ある日入院していた80代のVさんから私の財布からお金を抜いたでしょと疑われました。
ある日、看護師長から呼び出しを受けたAさんは、AさんがVさんの財布から現金数万円を盗んでいるのではないかとVさんの家族からクレームの連絡が入ったという話をされました
Aさんとしては全く身に覚えのない話でしたが、Vさんが「財布から現金をAさんに盗まれた」と家族に話しており、Vさんの家族はVさんの話を信じて、警察に窃盗罪で被害届を提出しました。
Aさんは、窃盗罪の濡れ衣を着せられてしまうのではないかと不安になり、今後の対応について弁護士に相談することにしました。
(この事例はフィクションです)

看護師に窃盗罪の前科が付くとどうなる?

他人の家で保管されている財布から現金を盗み出す行為は刑法235条(出典/e-gov法令検索)の窃盗罪に該当すると考えられます。
窃盗罪の法定刑は10年以下の懲役又は50万円以下の罰金刑となっていますが、国家資格である看護師の資格を持つ者が窃盗罪で前科がついてしまうと、相対的欠格事由となり、処分を受ける可能性があります。
看護師免許等について定める保健師看護師助産師法の第9条1号は、「罰金以上の刑に処せられた者」について、免許を与えないことがあることを定めており、また、同法第14条1項3号では、「罰金以上の刑に処せられた者」について、厚生労働大臣が看護師免許の取消しをすることができる旨を定めています。
これは「することができる」と定められていることから、罰金以上の前科が付いた場合でも、看護師免許の取消しがなされない可能性もあります
しかし、看護師免許を失う可能性も否定できないため、できる限りの予防策を講ずるべきであるといえます。

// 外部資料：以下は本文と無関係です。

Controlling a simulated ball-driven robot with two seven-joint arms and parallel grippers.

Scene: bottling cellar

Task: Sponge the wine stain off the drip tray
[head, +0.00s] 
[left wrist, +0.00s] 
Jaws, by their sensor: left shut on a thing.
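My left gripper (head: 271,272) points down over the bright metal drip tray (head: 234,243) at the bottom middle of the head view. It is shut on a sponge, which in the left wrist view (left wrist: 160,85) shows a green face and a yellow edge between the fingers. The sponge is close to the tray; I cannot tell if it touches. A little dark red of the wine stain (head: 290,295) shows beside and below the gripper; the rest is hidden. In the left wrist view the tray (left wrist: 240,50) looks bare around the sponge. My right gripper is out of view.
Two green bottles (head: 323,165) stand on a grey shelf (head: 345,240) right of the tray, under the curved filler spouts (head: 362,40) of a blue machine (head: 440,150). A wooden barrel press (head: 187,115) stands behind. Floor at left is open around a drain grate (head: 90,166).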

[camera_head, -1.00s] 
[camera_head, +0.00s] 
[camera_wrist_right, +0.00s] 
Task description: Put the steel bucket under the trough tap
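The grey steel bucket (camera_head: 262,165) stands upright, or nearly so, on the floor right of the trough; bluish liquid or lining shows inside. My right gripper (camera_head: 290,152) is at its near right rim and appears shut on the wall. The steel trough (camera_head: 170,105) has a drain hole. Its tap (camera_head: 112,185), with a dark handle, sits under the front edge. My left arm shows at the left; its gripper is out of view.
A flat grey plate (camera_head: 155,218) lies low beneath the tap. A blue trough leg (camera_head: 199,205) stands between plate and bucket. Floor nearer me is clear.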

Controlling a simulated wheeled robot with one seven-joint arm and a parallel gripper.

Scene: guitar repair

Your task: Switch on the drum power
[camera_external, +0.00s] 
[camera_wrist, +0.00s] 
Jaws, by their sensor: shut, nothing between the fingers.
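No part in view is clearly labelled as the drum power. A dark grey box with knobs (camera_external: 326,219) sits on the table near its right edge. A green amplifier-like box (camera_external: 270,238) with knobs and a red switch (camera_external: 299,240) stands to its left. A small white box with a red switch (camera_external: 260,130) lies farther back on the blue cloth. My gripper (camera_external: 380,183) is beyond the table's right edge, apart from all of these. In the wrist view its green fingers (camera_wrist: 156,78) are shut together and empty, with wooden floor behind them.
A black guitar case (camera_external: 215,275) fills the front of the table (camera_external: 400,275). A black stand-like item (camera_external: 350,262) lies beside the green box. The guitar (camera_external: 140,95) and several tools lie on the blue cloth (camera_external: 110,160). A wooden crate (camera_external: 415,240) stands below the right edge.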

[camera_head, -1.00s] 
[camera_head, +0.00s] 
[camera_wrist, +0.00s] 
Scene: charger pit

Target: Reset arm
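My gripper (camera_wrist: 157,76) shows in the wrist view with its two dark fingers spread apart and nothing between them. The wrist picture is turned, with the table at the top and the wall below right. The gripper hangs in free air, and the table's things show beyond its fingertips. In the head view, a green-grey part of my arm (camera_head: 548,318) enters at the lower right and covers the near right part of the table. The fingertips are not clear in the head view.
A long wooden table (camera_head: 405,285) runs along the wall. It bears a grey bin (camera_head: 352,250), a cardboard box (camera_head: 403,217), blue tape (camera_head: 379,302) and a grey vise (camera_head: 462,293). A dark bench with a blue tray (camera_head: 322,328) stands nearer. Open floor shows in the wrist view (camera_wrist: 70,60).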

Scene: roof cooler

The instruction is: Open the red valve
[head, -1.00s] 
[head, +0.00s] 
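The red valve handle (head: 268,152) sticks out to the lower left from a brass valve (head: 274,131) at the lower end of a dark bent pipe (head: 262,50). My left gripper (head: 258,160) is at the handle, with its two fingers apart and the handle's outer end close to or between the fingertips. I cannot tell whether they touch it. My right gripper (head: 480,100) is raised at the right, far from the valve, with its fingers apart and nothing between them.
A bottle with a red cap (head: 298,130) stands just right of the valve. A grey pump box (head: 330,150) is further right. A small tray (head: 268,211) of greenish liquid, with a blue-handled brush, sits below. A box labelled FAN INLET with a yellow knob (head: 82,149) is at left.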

やってもいない窃盗罪の疑いをかけられているという方は

やってもいない窃盗罪の疑いをかけられているという場合、自分は絶対に窃盗をしていないのだから大したことにはならないと安易に判断するのではなく、まずは弁護士に相談されることをお勧めします。
事例のように既に窃盗罪で被害届が提出されているという状況になると、今後、警察が窃盗罪の捜査に乗り出して事情聴取のために警察への呼び出しを受けたり、場合によっては突然、警察が自宅に来て窃盗罪の疑いで逮捕される可能性もあり得ます
そのため、弁護士に相談して、今後どのような流れで窃盗事件が進んでいくことになるのか、警察が窃盗事件についは話を聞きたいと連絡があった場合はどうすればよいのかといったことについてアドバイスを貰っておくことが大事になります。